**Extracted data entries**
>>>>>

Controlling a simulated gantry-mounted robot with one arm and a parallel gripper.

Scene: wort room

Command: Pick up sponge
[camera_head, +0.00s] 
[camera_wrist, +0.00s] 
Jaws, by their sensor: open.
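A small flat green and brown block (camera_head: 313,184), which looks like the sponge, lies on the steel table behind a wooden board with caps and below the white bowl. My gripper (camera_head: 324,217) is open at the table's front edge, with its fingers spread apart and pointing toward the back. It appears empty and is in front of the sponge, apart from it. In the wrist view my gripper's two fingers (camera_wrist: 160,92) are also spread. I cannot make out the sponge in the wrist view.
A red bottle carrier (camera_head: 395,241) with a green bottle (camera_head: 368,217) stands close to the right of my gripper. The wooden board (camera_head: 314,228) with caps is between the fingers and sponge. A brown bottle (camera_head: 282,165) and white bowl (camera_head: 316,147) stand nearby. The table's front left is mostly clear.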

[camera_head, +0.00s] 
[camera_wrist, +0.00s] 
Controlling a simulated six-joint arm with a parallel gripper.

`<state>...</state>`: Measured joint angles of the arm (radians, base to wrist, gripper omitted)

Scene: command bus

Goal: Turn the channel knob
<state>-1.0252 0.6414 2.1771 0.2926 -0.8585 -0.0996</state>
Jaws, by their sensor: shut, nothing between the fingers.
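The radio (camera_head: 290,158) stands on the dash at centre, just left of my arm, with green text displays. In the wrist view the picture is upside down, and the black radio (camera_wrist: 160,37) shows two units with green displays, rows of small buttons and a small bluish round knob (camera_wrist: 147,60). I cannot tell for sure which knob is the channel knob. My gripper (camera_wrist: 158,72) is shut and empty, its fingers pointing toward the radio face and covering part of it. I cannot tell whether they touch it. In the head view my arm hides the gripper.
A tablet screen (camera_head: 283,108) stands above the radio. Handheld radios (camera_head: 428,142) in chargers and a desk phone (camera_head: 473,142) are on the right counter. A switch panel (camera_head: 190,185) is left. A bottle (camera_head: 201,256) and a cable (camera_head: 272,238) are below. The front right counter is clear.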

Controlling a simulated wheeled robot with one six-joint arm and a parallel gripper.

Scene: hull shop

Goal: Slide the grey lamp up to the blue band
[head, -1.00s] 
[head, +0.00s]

<<<<<

Make an exact copy of every line from the one with "Scene: hull shop" to the end of the data, with the first and last of those lines included.

Scene: hull shop

Goal: Slide the grey lamp up to the blue band
[head, -1.00s] 
[head, +0.00s]

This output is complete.